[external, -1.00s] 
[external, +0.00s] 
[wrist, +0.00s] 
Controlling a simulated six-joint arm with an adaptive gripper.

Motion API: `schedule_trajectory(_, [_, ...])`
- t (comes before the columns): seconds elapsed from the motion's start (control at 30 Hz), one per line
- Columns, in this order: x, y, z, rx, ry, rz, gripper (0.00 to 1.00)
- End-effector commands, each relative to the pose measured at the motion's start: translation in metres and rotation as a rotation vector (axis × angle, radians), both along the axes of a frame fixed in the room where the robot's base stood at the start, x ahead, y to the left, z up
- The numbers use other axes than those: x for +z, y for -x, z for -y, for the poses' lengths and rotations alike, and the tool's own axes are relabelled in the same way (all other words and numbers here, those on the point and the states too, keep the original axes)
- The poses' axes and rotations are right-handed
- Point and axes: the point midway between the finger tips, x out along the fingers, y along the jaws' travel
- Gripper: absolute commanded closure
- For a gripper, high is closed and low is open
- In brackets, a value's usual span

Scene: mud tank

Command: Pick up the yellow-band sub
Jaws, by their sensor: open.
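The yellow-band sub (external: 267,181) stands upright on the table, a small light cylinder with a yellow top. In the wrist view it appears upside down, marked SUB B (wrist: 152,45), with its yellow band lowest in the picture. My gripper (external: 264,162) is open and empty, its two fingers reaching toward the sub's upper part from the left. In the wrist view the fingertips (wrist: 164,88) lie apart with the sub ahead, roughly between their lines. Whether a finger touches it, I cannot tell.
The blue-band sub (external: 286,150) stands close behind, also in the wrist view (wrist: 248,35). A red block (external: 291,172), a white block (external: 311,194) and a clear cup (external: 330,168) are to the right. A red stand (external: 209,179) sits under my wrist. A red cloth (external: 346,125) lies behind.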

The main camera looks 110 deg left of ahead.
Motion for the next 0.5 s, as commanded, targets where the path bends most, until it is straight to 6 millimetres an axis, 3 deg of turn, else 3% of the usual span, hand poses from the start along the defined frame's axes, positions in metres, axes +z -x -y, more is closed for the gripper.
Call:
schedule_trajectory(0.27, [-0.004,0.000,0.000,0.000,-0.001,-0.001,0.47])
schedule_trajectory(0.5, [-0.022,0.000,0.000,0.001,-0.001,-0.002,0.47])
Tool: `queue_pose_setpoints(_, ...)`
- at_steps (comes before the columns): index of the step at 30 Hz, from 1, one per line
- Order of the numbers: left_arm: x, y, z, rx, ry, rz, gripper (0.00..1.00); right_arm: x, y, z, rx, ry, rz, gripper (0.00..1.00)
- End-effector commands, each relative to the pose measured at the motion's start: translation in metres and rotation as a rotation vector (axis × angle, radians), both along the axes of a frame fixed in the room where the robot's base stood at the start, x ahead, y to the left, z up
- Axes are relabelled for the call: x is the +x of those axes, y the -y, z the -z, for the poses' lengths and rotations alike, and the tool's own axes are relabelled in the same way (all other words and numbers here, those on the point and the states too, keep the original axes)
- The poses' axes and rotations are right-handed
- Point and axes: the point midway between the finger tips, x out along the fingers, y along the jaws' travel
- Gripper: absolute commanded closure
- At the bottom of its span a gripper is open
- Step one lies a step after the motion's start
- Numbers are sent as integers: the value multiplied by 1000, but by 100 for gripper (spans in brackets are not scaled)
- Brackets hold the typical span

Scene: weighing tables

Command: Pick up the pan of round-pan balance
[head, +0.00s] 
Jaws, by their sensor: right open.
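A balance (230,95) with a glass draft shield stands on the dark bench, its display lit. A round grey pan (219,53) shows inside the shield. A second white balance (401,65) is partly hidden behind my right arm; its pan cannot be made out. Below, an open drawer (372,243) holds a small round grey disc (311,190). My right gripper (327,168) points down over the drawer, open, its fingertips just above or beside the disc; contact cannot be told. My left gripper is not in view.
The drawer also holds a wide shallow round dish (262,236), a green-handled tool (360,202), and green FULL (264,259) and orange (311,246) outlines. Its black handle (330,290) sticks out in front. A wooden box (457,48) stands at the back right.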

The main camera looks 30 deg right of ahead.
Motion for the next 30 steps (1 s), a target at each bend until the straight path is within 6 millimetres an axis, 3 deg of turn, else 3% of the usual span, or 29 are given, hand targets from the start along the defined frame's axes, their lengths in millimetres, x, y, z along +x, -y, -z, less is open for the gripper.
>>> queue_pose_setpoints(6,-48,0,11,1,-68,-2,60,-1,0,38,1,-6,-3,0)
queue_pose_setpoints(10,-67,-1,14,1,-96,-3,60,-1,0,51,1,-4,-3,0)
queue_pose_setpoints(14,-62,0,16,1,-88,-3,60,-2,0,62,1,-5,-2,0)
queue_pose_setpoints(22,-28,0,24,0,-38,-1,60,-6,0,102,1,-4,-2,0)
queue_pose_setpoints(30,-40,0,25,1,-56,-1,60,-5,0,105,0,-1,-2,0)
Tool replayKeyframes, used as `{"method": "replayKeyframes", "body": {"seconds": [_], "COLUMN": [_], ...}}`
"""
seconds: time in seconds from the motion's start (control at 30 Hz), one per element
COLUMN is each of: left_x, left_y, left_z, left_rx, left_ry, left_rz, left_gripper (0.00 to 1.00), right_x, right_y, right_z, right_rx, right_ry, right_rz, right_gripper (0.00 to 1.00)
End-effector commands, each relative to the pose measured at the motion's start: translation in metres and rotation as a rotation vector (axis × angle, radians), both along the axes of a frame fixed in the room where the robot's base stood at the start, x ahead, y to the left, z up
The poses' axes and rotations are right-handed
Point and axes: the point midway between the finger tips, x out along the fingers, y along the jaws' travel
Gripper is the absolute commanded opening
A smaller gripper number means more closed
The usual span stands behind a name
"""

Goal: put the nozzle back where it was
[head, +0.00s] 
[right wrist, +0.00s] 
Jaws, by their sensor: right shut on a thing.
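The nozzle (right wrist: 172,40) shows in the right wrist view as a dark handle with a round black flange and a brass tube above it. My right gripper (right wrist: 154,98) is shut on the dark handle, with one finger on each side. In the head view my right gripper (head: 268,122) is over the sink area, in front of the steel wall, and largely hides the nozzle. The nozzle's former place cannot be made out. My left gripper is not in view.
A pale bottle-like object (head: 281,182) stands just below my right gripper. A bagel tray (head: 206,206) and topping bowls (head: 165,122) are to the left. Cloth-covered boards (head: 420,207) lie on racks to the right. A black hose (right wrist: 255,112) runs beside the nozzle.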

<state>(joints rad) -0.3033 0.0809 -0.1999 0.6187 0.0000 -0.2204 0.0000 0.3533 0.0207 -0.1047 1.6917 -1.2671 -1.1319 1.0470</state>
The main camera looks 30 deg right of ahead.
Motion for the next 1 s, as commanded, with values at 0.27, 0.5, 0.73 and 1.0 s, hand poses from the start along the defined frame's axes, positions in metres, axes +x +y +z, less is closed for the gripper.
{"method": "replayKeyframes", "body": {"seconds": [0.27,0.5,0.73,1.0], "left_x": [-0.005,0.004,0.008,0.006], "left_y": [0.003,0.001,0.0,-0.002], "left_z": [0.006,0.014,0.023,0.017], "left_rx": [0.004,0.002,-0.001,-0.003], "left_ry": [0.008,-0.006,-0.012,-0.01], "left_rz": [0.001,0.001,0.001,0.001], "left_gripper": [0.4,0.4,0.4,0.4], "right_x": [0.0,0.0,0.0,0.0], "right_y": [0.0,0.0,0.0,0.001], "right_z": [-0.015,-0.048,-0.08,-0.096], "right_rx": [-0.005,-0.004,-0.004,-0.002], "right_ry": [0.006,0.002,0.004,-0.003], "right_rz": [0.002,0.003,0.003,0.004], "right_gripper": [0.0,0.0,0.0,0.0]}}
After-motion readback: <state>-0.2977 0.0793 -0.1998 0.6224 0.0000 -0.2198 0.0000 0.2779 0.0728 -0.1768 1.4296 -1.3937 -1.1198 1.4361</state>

---*---

All entries must be repeated verbatim.

[external, -1.00s] 
[external, +0.00s] 
[wrist, +0.00s] 
Controlling a simulated six-joint arm with an adaptive gripper.

Motion API: `schedule_trajectory(_, [_, ...])`
- t (comes before the columns): seconds elapsed from the motion's start (control at 30 Hz), one per line
- Columns, in this order: x, y, z, rx, ry, rz, gripper (0.00 to 1.00)
- End-effector commands, each relative to the pose measured at the motion's start: translation in metres and rotation as a rotation vector (axis × angle, radians), both along the axes of a frame fixed in the room where the robot's base stood at the start, x ahead, y to the left, z up
- The numbers use other axes than those: x for +z, y for -x, z for -y, for the poses' lengths and rotations alike, and the tool's own axes are relabelled in the same way (all other words and numbers here, those on the point and the states too, keep the original axes)
- The poses' axes and rotations are right-handed
- Point and axes: the point midway between the finger tips, x out along the fingers, y along the jaws' travel
- Gripper: absolute commanded closure
- For a gripper, high is closed and low is open
- In brackets, a value's usual span

Scene: mud tank

Command: Pick up the yellow-band sub
Jaws, by their sensor: open.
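The yellow-band sub (external: 267,181) stands upright on the table, a small light cylinder with a yellow top. In the wrist view it appears upside down, marked SUB B (wrist: 152,45), with its yellow band lowest in the picture. My gripper (external: 264,162) is open and empty, its two fingers reaching toward the sub's upper part from the left. In the wrist view the fingertips (wrist: 164,88) lie apart with the sub ahead, roughly between their lines. Whether a finger touches it, I cannot tell.
The blue-band sub (external: 286,150) stands close behind, also in the wrist view (wrist: 248,35). A red block (external: 291,172), a white block (external: 311,194) and a clear cup (external: 330,168) are to the right. A red stand (external: 209,179) sits under my wrist. A red cloth (external: 346,125) lies behind.

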The main camera looks 110 deg left of ahead.
Motion for the next 0.5 s, as commanded, targets where the path bends most, until it is straight to 6 millimetres an axis, 3 deg of turn, else 3% of the usual span, hand poses from the start along the defined frame's axes, positions in metres, axes +z -x -y, more is closed for the gripper.
Call:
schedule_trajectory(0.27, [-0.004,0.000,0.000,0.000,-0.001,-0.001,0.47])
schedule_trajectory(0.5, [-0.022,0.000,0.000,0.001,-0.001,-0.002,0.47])
Tool: `queue_pose_setpoints(_, ...)`
- at_steps (comes before the columns): index of the step at 30 Hz, from 1, one per line
- Order of the numbers: left_arm: x, y, z, rx, ry, rz, gripper (0.00..1.00); right_arm: x, y, z, rx, ry, rz, gripper (0.00..1.00)
- End-effector commands, each relative to the pose measured at the motion's start: translation in metres and rotation as a rotation vector (axis × angle, radians), both along the axes of a frame fixed in the room where the robot's base stood at the start, x ahead, y to the left, z up
- Axes are relabelled for the call: x is the +x of those axes, y the -y, z the -z, for the poses' lengths and rotations alike, and the tool's own axes are relabelled in the same way (all other words and numbers here, those on the point and the states too, keep the original axes)
- The poses' axes and rotations are right-handed
- Point and axes: the point midway between the finger tips, x out along the fingers, y along the jaws' travel
- Gripper: absolute commanded closure
- At the bottom of its span a gripper is open
- Step one lies a step after the motion's start
- Numbers are sent as integers: the value multiplied by 1000, but by 100 for gripper (spans in brackets are not scaled)
- Brackets hold the typical span

Scene: weighing tables

Command: Pick up the pan of round-pan balance
[head, +0.00s] 
Jaws, by their sensor: right open.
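A balance (230,95) with a glass draft shield stands on the dark bench, its display lit. A round grey pan (219,53) shows inside the shield. A second white balance (401,65) is partly hidden behind my right arm; its pan cannot be made out. Below, an open drawer (372,243) holds a small round grey disc (311,190). My right gripper (327,168) points down over the drawer, open, its fingertips just above or beside the disc; contact cannot be told. My left gripper is not in view.
The drawer also holds a wide shallow round dish (262,236), a green-handled tool (360,202), and green FULL (264,259) and orange (311,246) outlines. Its black handle (330,290) sticks out in front. A wooden box (457,48) stands at the back right.

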The main camera looks 30 deg right of ahead.
Motion for the next 30 steps (1 s), a target at each bend until the straight path is within 6 millimetres an axis, 3 deg of turn, else 3% of the usual span, or 29 are given, hand targets from the start along the defined frame's axes, their lengths in millimetres, x, y, z along +x, -y, -z, less is open for the gripper.
>>> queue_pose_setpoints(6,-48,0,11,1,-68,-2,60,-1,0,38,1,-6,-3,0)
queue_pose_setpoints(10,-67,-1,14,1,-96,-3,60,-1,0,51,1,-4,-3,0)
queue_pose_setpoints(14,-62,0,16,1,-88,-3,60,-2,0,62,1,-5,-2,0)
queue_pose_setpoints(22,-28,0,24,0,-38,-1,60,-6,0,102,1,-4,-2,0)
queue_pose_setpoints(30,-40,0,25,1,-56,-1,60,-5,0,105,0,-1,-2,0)
Tool replayKeyframes, used as `{"method": "replayKeyframes", "body": {"seconds": [_], "COLUMN": [_], ...}}`
"""
seconds: time in seconds from the motion's start (control at 30 Hz), one per element
COLUMN is each of: left_x, left_y, left_z, left_rx, left_ry, left_rz, left_gripper (0.00 to 1.00), right_x, right_y, right_z, right_rx, right_ry, right_rz, right_gripper (0.00 to 1.00)
End-effector commands, each relative to the pose measured at the motion's start: translation in metres and rotation as a rotation vector (axis × angle, radians), both along the axes of a frame fixed in the room where the robot's base stood at the start, x ahead, y to the left, z up
The poses' axes and rotations are right-handed
Point and axes: the point midway between the finger tips, x out along the fingers, y along the jaws' travel
Gripper is the absolute commanded opening
A smaller gripper number means more closed
The usual span stands behind a name
"""

Goal: put the nozzle back where it was
[head, +0.00s] 
[right wrist, +0.00s] 
Jaws, by their sensor: right shut on a thing.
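The nozzle (right wrist: 172,40) shows in the right wrist view as a dark handle with a round black flange and a brass tube above it. My right gripper (right wrist: 154,98) is shut on the dark handle, with one finger on each side. In the head view my right gripper (head: 268,122) is over the sink area, in front of the steel wall, and largely hides the nozzle. The nozzle's former place cannot be made out. My left gripper is not in view.
A pale bottle-like object (head: 281,182) stands just below my right gripper. A bagel tray (head: 206,206) and topping bowls (head: 165,122) are to the left. Cloth-covered boards (head: 420,207) lie on racks to the right. A black hose (right wrist: 255,112) runs beside the nozzle.

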<state>(joints rad) -0.3033 0.0809 -0.1999 0.6187 0.0000 -0.2204 0.0000 0.3533 0.0207 -0.1047 1.6917 -1.2671 -1.1319 1.0470</state>
The main camera looks 30 deg right of ahead.
Motion for the next 1 s, as commanded, with values at 0.27, 0.5, 0.73 and 1.0 s, hand poses from the start along the defined frame's axes, positions in metres, axes +x +y +z, less is closed for the gripper.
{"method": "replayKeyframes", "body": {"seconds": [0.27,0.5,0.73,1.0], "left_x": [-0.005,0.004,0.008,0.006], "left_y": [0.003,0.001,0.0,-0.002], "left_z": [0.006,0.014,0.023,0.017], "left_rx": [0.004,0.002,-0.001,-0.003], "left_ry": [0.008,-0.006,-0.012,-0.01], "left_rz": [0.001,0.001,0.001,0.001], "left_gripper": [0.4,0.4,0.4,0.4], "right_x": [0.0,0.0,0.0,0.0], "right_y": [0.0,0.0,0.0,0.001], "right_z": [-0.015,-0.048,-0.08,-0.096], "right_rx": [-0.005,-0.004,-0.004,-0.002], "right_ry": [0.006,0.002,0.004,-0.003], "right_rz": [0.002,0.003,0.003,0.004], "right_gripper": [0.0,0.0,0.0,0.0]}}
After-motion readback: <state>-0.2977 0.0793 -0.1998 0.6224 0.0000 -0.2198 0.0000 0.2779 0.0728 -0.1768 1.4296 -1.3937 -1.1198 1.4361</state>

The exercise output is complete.